**Written exercise**
Select all lines with the string "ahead" in them, and copy those lines.

* START *

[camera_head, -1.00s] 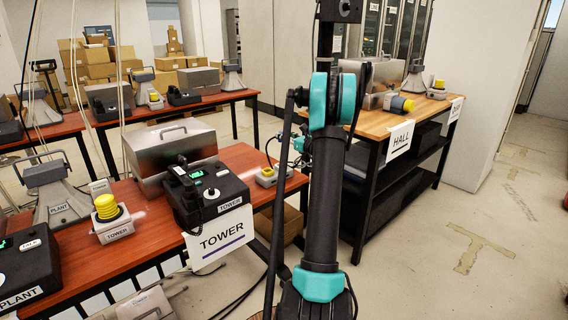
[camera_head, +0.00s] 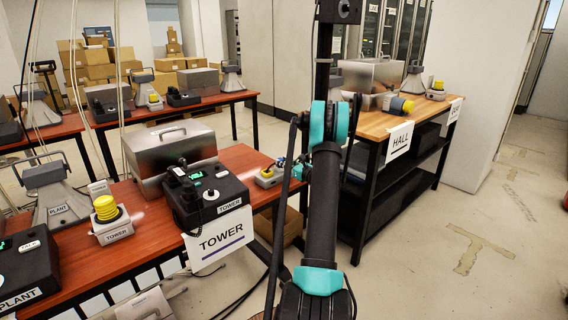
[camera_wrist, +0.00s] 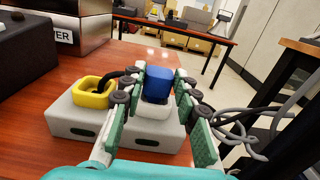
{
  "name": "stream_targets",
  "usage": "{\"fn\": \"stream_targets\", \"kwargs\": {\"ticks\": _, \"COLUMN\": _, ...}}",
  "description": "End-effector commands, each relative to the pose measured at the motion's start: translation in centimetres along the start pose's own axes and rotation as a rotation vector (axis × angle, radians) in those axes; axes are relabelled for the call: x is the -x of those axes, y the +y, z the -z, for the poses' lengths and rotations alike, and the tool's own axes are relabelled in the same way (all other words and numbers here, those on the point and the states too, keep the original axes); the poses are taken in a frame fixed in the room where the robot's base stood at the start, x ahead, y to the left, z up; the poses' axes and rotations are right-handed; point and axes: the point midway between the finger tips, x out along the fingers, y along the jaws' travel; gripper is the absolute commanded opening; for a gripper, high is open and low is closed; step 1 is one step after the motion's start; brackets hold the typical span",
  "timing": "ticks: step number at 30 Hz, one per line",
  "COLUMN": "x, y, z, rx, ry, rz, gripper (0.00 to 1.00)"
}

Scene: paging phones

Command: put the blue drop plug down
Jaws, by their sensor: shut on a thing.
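My gripper (camera_wrist: 152,88) is shut on the blue drop plug (camera_wrist: 158,82). It holds the plug upright just over a white round part of a pale grey box (camera_wrist: 158,112) at the right end of the red-brown table (camera_head: 155,230). I cannot tell whether the plug touches that part. The left part of the same grey unit carries a yellow ring (camera_wrist: 92,93) with a dark opening and a black cable. In the head view the gripper (camera_head: 281,164) is small, beside the grey unit (camera_head: 267,178), and the plug cannot be made out.
A black TOWER phone (camera_head: 207,192) and a metal case (camera_head: 170,158) stand left of the unit. Loose grey cables (camera_wrist: 262,122) hang to the right, past the table edge. The wooden HALL table (camera_head: 405,118) stands farther right, across a gap.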

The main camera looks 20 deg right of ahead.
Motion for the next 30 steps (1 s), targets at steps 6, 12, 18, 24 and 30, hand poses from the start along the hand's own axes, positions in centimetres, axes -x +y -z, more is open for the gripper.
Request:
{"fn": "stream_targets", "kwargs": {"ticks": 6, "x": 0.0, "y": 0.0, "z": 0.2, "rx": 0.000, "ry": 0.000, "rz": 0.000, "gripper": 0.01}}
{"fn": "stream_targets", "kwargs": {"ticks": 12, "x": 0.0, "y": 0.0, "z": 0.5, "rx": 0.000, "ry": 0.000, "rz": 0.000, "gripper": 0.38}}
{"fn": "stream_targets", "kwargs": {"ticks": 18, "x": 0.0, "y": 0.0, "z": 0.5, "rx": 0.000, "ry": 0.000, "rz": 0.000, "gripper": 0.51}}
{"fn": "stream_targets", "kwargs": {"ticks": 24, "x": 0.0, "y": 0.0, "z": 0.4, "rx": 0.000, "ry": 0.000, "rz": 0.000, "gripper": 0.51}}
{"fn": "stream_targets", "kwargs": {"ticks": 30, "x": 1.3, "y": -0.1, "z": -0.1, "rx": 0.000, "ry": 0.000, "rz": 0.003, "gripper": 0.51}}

* END *

**Finished exercise**
  "description": "End-effector commands, each relative to the pose measured at the motion's start: translation in centimetres along the start pose's own axes and rotation as a rotation vector (axis × angle, radians) in those axes; axes are relabelled for the call: x is the -x of those axes, y the +y, z the -z, for the poses' lengths and rotations alike, and the tool's own axes are relabelled in the same way (all other words and numbers here, those on the point and the states too, keep the original axes); the poses are taken in a frame fixed in the room where the robot's base stood at the start, x ahead, y to the left, z up; the poses' axes and rotations are right-handed; point and axes: the point midway between the finger tips, x out along the fingers, y along the jaws' travel; gripper is the absolute commanded opening; for a gripper, high is open and low is closed; step 1 is one step after the motion's start; brackets hold the typical span",
The main camera looks 20 deg right of ahead.

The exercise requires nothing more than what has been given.